Ryan Bandalene played doubles for the Berkley High School boys tennis team for three years.
Ryan Bandalene played doubles for the Berkley High School boys tennis team for three years.

Ryan Bandalene came to Berkley High School as a freshman knowing just two other students at the school, and admittedly with no confidence that he could succeed there.

The 18-year-old senior leaves the school in June as one of the most remarkable students in the Class of 2018, and not just because of his 4.1 grade-point average and all-A’s work in the classroom.

“I hope I can be a role model for other kids facing the same challenges I did when I started at Berkley,” he said. “You can do what I did.”

What did he do?

Ryan Bandalene played doubles for the Berkley High School boys tennis team for three years.
Ryan Bandalene played doubles for the Berkley High School boys tennis team for three years.

After being a shaky, uncertain freshman, Bandalene served as Berkley Student Leadership president as a senior, earning the job in a school-wide vote during his junior year.

He had been in Student Leadership as a member for less than a year at the time of the vote.

Student Leadership (Berkley’s name for Student Council) is an active organization.

Besides the usual planning of school events like homecoming and prom, the group reaches out into the community for programs like a holiday family adoption and food drive.

In the adoption program, presents are gathered for struggling families who live in the Berkley School District. Eleven families benefited from the program this past holiday season.

“I enjoyed doing the community stuff with Student Leadership more than the school stuff,” Bandalene said.

Bandalene was on the Berkley boys tennis team for three years, playing doubles with the same partner, Calvin Somers. The two played No. 2 doubles as sophomores and juniors and No. 1 doubles as seniors.

They had some big wins over the years, including a victory over a Dearborn Divine Child team in a tournament championship match as sophomores and wins over Grosse Pointe North and Rochester teams last fall.

Bandalene was the Berkley team captain last fall and the recipient of the Bear Award that goes to the team’s outstanding senior. This spring, he was a volunteer assistant coach with the Berkley girls tennis team.

An Oakland Activities Association Scholar-Athlete for three years, Bandalene was named an all-league tennis player by coaches as a senior even though he missed the early part of the season following an emergency appendectomy.

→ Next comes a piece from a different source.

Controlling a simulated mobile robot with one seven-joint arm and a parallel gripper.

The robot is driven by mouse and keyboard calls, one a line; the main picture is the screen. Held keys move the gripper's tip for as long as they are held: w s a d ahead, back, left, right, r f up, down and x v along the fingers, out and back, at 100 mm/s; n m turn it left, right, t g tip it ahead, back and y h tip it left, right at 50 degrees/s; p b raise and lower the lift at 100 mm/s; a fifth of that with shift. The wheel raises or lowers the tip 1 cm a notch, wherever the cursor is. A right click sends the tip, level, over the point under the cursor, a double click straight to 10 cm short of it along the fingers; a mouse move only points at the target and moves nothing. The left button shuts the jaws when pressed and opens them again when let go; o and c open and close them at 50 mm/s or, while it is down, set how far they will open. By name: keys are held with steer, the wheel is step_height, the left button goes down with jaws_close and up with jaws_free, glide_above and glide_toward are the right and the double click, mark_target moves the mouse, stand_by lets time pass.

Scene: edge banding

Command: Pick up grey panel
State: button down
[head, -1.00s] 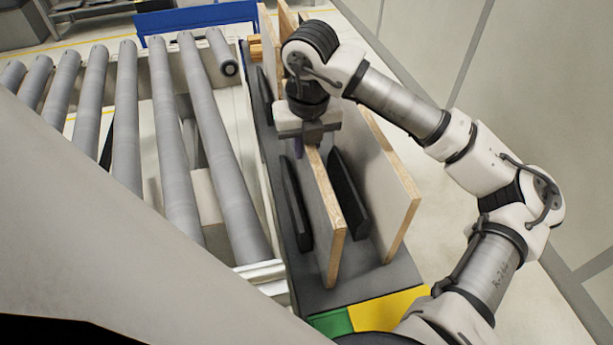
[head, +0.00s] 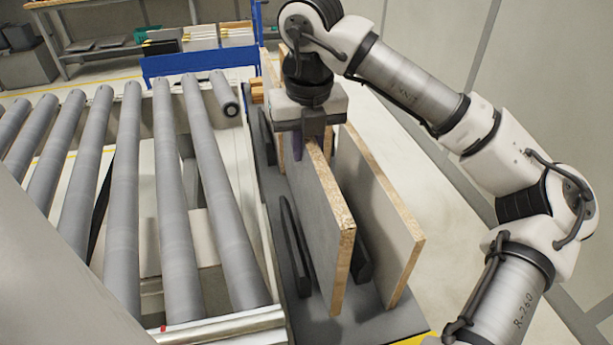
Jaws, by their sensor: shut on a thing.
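The grey panel (head: 318,215) is a thin upright board with grey faces and a bare chipboard edge. My gripper (head: 308,143) is above it, jaws pointing down, shut on its top edge. The panel stands upright between the black dividers of the dark rack (head: 375,318) and appears raised a little above the rack floor. Its lower edge is partly hard to make out. It hides most of the black divider (head: 362,262) on its right.
A second upright board (head: 378,205) stands close on the right. Another black divider (head: 295,245) is on the left. A roller conveyor (head: 170,200) runs along the left side. More boards, a blue barrier (head: 200,62) and shelving are behind.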

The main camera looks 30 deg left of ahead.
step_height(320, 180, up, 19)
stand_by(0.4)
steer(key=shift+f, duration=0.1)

There’s more on his Berkley resume.

Bandalene participated in the school musical twice, and he was in several clubs including Model United Nations and UNICEF.

So, what transformed Bandalene from follower to leader at Berkley?

He points to attending the MYLead Conference during his sophomore year. It was at that student leadership conference at Michigan State University where a speaker said, “Life begins at the end of your comfort zone.”

Bandalene said he took the comment to heart, doing as much as he thought he couldn’t do.

Another “life-changing” moment in Bandalene’s educational career was attending Upland Hills School in Oxford for a year and a half before going to Berkley.

Besides getting him on track academically and socially, Bandalene said, Upland Hills is the place where he met two friends who later went to Berkley and told him about it, convincing him that it was the smaller, community-type high school he wanted to attend.

Bandalene was at Berkley as a Schools of Choice student. He lives with his family in Sylvan Lake.

The next stop for Bandalene is Michigan State, where he plans to study business.